SET TASK :: Output the material exactly, but drop every image it holds.

DATA SHOWN ::
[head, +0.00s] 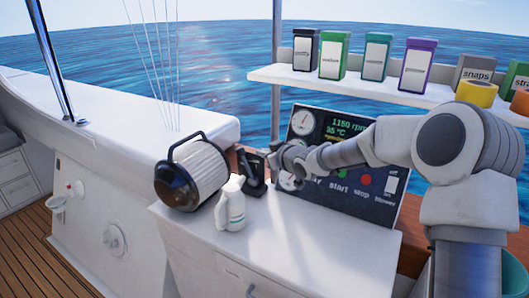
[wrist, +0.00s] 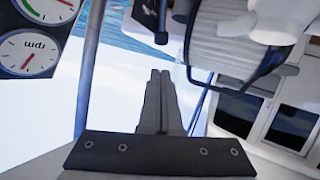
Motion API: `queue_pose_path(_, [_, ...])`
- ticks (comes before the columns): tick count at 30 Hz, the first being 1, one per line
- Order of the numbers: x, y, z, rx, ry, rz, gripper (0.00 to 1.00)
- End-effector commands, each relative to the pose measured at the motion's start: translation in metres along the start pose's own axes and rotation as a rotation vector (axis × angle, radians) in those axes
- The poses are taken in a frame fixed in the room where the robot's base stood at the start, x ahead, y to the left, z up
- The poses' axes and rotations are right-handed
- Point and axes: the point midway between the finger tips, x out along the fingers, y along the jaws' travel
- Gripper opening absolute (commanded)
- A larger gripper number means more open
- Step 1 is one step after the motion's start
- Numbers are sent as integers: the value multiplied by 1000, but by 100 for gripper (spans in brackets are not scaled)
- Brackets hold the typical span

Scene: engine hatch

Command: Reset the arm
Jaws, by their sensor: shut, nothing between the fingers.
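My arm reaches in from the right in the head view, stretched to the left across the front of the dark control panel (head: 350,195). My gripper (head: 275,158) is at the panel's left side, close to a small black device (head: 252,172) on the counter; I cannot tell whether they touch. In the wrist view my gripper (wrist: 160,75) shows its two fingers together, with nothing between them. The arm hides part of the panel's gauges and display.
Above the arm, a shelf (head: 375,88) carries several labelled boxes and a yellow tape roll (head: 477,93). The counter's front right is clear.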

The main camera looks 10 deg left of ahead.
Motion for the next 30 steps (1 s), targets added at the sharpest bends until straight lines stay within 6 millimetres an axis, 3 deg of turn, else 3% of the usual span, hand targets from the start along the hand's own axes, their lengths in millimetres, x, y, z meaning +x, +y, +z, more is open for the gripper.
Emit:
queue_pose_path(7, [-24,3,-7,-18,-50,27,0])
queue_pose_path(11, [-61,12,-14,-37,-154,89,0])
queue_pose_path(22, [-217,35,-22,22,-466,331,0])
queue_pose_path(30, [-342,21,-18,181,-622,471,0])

TASK RESPONSE ::
[head, +0.00s] 
[wrist, +0.00s] 
Motion API: `queue_pose_path(_, [_, ...])`
- ticks (comes before the columns): tick count at 30 Hz, the first being 1, one per line
- Order of the numbers: x, y, z, rx, ry, rz, gripper (0.00 to 1.00)
- End-effector commands, each relative to the pose measured at the motion's start: translation in metres along the start pose's own axes and rotation as a rotation vector (axis × angle, radians) in those axes
- The poses are taken in a frame fixed in the room where the robot's base stood at the start, x ahead, y to the left, z up
- The poses' axes and rotations are right-handed
- Point and axes: the point midway between the finger tips, x out along the fingers, y along the jaws' travel
- Gripper opening absolute (commanded)
- A larger gripper number means more open
- Step 1 is one step after the motion's start
- Numbers are sent as integers: the value multiplied by 1000, but by 100 for gripper (spans in brackets are not scaled)
- Brackets hold the typical span

Scene: engine hatch

Command: Reset the arm
Jaws, by their sensor: shut, nothing between the fingers.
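My arm reaches in from the right in the head view, stretched to the left across the front of the dark control panel (head: 350,195). My gripper (head: 275,158) is at the panel's left side, close to a small black device (head: 252,172) on the counter; I cannot tell whether they touch. In the wrist view my gripper (wrist: 160,75) shows its two fingers together, with nothing between them. The arm hides part of the panel's gauges and display.
Above the arm, a shelf (head: 375,88) carries several labelled boxes and a yellow tape roll (head: 477,93). The counter's front right is clear.

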The main camera looks 10 deg left of ahead.
Motion for the next 30 steps (1 s), targets added at the sharpest bends until straight lines stay within 6 millimetres an axis, 3 deg of turn, else 3% of the usual span, hand targets from the start along the hand's own axes, their lengths in millimetres, x, y, z meaning +x, +y, +z, more is open for the gripper.
Emit:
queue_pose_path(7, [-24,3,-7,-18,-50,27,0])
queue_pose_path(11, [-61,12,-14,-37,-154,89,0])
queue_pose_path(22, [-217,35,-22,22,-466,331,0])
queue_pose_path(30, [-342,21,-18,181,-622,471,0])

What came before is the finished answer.